XIX Congress of the Iberoamerican Society of Digital Graphics, 

Font Size: 
Reflexões sobre as interfaces entre a modelagem paramétrica e outros processos de representação no projeto de arquitetura.
Neliza Maria e Silva Romcy, Marcelo Bezerra de Melo Tinoco

Last modified: 2015-08-27

Abstract


Introdução:

O caráter essencial da arquitetura está no fato de agir como um vocabulário tridimensional que inclui o homem, trazendo o problema da representação do espaço. Zevi (1996) coloca que, isoladamente ou no seu conjunto, os instrumentos dos quais os projetistas dispõem, como plantas, seções, maquetes, fotografias e cinematografia, são incapazes de representar completamente o espaço arquitetônico. Porém, o autor ressalta a importância de aprofundar o assunto, como missão de estudar as técnicas disponíveis e torna-las mais úteis. Assim, cada um dos meios para representar o espaço pode ser investigado, aprofundado e melhorado, trazendo uma contribuição original e permitindo aos outros preencher as eventuais lacunas.

A lenta, mas constante implementação dos sistemas informáticos gerou certa desconfiança no meio arquitetônico, pois era difícil para um arquiteto entender em que sentido um computador poderia ser útil para o seu trabalho. Mesmo utilizando processos de projeto auxiliado por computador (CAD), seu aproveitamento era extremamente limitado – ao herdar uma ideia de desenho de prancheta e replicar esse processo mediante o computador, o potencial do sistema não era completamente aproveitado (Orciuoli, 2010).

A evolução do projeto digital (digital design) como um campo de conhecimento específico é um fenômeno que vem se cristalizando rapidamente na última década, trazendo impactos crescentes nas práticas de projeto e produção, e sugerindo um re-exame das teorias e metodologias no intuito de guiar pesquisas e desenvolvimentos futuros (Oxman, 2006).

Nesse contexto destaca-se a modelagem paramétrica, que permite representar os objetos, não com geometria e propriedades fixas, mas parâmetros e regras que determinam características geométricas e não geométricas. Os parâmetros e regras podem ser expressões que também se relacionam com outros objetos, permitindo atualização automática, de acordo com o controle do usuário ou mudanças de contexto (Eastman et. al, 2011). A maior alteração do CAD tradicional para a modelagem paramétrica é a possibilidade de interação entre o usuário e o modelo, devido à mudança de uma modelagem baseada na definição de objetos para uma modelagem baseada na definição de características, restrições e variáveis de um objeto, com foco nas relações entre as partes (Florio, 2012).

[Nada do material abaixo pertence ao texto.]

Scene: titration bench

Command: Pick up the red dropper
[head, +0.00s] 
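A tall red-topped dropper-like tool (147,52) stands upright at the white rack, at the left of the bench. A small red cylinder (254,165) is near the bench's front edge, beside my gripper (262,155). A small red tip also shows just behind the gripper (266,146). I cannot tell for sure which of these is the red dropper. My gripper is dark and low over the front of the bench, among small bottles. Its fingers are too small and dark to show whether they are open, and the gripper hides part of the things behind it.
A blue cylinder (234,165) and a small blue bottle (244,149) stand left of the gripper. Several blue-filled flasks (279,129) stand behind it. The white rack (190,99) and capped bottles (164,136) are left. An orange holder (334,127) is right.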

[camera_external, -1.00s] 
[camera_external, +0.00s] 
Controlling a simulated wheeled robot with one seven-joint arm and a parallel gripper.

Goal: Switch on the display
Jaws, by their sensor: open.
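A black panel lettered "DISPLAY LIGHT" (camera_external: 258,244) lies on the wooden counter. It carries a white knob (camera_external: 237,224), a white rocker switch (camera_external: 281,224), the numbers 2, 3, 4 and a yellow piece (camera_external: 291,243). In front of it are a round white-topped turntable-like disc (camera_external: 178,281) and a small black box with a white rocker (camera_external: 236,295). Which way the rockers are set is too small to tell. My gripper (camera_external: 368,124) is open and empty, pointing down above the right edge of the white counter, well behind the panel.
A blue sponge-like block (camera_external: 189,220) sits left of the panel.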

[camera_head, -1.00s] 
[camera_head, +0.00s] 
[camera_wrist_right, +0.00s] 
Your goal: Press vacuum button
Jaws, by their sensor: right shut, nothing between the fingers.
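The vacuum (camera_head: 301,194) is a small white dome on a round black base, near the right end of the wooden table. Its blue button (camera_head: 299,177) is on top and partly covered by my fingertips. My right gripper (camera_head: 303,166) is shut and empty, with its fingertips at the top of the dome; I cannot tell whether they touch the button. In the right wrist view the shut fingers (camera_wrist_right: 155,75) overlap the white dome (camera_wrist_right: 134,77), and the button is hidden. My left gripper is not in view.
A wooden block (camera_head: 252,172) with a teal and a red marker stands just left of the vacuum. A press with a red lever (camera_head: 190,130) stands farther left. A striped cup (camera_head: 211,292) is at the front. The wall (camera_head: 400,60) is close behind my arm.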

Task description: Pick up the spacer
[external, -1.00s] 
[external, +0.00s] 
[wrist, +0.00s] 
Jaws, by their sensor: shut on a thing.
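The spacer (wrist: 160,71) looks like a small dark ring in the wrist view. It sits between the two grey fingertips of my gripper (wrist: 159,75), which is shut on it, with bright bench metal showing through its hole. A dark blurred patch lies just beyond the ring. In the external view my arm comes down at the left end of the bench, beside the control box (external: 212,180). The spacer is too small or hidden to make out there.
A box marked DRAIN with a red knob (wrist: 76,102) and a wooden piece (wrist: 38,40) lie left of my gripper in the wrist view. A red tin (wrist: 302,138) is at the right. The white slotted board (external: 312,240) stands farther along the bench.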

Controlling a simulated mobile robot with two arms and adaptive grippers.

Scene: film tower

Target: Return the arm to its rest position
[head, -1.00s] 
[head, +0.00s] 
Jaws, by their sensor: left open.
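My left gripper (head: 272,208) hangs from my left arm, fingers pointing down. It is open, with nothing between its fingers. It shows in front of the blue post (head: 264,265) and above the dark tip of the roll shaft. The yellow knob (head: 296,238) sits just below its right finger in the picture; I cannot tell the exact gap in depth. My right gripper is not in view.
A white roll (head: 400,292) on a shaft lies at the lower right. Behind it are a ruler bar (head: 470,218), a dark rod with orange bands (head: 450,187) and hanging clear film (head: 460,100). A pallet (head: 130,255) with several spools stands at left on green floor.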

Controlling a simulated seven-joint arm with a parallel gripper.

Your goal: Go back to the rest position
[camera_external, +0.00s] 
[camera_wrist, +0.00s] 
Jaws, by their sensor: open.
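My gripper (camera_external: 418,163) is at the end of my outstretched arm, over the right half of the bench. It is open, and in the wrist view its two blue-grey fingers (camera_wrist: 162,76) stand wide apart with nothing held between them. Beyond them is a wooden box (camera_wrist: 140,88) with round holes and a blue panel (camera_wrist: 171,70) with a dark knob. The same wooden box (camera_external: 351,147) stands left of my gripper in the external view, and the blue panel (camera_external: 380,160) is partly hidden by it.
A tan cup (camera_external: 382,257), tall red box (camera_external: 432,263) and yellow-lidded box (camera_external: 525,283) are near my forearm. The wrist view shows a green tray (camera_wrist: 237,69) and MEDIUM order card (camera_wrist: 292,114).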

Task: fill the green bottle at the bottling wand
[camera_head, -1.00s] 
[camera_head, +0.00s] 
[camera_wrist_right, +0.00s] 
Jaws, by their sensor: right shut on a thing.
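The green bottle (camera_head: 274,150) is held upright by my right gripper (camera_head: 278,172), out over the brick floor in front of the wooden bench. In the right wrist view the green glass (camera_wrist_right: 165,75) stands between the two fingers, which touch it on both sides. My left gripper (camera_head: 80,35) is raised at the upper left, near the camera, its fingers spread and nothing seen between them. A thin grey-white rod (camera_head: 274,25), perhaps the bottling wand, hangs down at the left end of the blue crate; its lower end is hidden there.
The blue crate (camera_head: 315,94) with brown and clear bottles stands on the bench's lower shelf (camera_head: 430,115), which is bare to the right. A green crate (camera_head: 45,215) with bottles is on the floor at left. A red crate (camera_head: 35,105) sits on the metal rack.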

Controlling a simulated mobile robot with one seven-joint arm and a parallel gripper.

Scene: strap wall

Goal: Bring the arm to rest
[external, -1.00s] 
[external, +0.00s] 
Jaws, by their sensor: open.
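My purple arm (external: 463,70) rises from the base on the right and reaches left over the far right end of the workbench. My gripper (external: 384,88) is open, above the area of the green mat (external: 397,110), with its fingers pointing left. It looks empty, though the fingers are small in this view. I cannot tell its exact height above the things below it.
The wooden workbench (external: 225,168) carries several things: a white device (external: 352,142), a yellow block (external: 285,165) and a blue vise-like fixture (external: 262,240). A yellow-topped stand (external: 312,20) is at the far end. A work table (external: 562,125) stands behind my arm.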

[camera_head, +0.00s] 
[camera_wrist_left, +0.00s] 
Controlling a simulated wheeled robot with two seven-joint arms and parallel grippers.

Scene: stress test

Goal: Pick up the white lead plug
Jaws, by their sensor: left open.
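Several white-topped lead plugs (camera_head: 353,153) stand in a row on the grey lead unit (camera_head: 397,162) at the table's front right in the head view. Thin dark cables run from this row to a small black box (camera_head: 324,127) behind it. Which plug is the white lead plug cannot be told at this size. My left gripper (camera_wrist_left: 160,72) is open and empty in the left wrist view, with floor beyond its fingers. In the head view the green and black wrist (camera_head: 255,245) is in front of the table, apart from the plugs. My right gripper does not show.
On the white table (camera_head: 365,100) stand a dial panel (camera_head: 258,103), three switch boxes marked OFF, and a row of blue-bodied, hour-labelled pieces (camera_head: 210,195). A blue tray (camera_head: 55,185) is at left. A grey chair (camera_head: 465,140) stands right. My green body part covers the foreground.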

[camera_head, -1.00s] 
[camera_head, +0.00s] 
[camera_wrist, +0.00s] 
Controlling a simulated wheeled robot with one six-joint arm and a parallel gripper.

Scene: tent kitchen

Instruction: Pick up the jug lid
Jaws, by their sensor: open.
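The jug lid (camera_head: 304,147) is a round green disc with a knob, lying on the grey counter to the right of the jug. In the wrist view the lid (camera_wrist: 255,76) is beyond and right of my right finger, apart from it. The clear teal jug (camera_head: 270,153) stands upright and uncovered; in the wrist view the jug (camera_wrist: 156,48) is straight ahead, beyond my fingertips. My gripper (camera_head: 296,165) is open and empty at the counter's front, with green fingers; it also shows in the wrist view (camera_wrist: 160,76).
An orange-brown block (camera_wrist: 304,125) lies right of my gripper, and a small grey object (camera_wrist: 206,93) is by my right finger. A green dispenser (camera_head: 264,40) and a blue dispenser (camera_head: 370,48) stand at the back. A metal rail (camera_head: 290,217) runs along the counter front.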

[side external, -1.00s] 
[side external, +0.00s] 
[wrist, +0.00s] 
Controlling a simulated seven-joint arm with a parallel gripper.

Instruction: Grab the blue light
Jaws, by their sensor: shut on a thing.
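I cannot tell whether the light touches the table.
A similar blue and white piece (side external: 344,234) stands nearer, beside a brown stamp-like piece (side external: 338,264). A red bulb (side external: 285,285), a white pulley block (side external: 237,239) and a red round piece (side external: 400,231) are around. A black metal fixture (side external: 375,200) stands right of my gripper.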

O presente artigo tem como objetivo investigar quais interfaces podem ser estabelecidas entre a modelagem paramétrica e outros processos de representação, considerando as especificidades de cada um. A investigação sobre essas relações amplia a compreensão sobre a introdução da modelagem paramétrica no processo de projeto e permite uma maior integração junto aos outros meios, estabelecendo contribuições e o preenchimento de lacunas.

Procedimentos metodológicos:

O método utilizado consistiu em pesquisa bibliográfica, no intuito de levantar as especificidades dos processos de representação mais utilizados em projeto arquitetônico, definindo suas potencialidades e limitações. Posteriormente, tais características foram cruzadas com as especificidades da modelagem paramétrica para investigar possíveis interfaces e contribuições recíprocas.

Segundo Kowaltowski et al (2006), recomenda-se que seja aplicada uma combinação de ferramentas, o que permite uma colocação maior de exigências sobre o projeto e o aprofundamento de análise durante o desenvolvimento do produto. Segundo os autores, a concepção que viaja várias vezes do papel para os modelos digitais e físicos deve ser estimulada com aspectos positivos sobre o processo e o produto final.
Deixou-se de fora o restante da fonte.